At one point, a kid sat down in front of us, joining a father and son who had been there since the start. The father, laughing at the kid's arrival, said, "hey Meatball." And McGinnis and I must have been thinking the same thought, because we had to choke back the laughter, and then snuck a few photos.


As for the game and skills competition: There was some marginal entertainment value, but, alas, as Bucci wrote earlier, the fun really was in scanning the Arena, scoping out the other fans, the kids, the mascots, and season-ticket holders best known as curmudgeons, occasionally rendered happy and quiet. A beer vendor remarked to us that it was "too quiet," but I think we found it to be a luxury to not be as invested in the game's outcome. As an Islanders fan (and Mets, as well), I have learned to enjoy the games oftentimes separate of their outcomes (a necessary trick if you are to continue to be a hockey/baseball fan with those allegiances). We blew off most of the third period and walked around the building, stopping at the third-floor bar, and walking the tunnel under the stands.

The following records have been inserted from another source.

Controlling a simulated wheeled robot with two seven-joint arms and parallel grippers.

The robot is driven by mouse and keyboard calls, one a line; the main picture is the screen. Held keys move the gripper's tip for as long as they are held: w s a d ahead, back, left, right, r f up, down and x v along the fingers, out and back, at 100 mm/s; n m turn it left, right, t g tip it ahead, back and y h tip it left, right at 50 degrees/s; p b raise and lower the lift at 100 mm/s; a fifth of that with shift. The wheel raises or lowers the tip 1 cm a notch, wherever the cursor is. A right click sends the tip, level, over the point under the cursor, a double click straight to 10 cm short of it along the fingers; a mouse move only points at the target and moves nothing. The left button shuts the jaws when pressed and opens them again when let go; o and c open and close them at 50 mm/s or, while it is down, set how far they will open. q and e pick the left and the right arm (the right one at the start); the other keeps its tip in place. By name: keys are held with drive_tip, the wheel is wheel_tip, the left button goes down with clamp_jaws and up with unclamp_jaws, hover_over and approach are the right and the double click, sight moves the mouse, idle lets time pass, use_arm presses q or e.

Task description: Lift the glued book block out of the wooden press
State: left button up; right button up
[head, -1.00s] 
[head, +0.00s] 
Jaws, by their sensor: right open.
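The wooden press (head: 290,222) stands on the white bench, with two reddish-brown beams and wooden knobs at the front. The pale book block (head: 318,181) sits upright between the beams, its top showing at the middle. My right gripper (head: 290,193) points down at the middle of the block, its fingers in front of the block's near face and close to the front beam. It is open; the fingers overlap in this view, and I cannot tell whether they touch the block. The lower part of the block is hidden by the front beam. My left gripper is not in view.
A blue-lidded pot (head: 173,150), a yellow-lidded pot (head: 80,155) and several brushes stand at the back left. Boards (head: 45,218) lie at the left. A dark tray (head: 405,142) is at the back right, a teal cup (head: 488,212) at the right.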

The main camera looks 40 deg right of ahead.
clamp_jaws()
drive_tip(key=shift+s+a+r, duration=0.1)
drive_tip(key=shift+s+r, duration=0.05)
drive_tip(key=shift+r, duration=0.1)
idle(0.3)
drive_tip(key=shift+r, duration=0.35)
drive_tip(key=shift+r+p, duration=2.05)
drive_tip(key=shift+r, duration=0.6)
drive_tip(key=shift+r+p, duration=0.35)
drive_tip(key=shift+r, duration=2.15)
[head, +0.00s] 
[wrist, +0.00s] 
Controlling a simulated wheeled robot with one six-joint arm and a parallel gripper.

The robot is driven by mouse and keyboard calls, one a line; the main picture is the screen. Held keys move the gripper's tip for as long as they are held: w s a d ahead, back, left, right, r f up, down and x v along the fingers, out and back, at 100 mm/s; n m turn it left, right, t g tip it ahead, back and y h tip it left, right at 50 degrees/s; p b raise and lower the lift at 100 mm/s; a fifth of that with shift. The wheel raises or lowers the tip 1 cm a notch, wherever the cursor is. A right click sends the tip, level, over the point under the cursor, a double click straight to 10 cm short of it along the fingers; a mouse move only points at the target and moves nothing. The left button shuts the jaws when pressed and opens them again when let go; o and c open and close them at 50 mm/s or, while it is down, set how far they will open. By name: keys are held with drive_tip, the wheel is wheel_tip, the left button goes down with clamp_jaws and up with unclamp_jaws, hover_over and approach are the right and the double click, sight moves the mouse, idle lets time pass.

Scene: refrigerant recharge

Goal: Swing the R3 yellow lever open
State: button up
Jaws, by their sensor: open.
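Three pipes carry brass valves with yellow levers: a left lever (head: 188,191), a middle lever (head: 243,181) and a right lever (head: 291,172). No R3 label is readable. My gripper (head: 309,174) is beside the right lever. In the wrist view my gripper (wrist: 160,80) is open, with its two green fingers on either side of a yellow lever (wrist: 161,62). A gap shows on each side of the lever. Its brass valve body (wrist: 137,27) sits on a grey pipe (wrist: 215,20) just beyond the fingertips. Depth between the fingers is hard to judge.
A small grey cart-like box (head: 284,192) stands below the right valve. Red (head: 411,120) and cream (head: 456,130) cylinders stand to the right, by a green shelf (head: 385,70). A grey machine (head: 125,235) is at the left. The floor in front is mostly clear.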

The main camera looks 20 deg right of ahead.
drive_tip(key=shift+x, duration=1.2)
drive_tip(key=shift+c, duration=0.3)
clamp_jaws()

Lineups, and a nice view of the old bird.

And a zoom on Tuukka Rask for Jaroslav. (Rask looked like the Real Deal, even in the loose environment of the festivities. Note Brian Burke crush Bobby Ryan, #29.)

Fan-favorite and all-around Binghamton legend, Denis Hamel, participates in the fastest skater relay.

The game ended in some kind of shootout, which might have been fun, but, well, you know. The crowd was out pretty quickly, and the kids, who were still jittering with anticipation after Sunday's skills competition, were a little subdued and tired.

We walked back to the cars on Exchange Street, started them in the cold, and drove away from Binghamton into the quiet outliers of the Southern Tier.

1 comment:

Achposo, baby! said...

And in the wide shot of the players along the blue lines, note the one official inking arrows designating the correct directions for the puck handling relay, while his compatriot scrapes off the wrong-way arrows he'd just drawn.

But other'n that, a very good show.

Off to type "hlpmdccl" so's I can get this thing posted.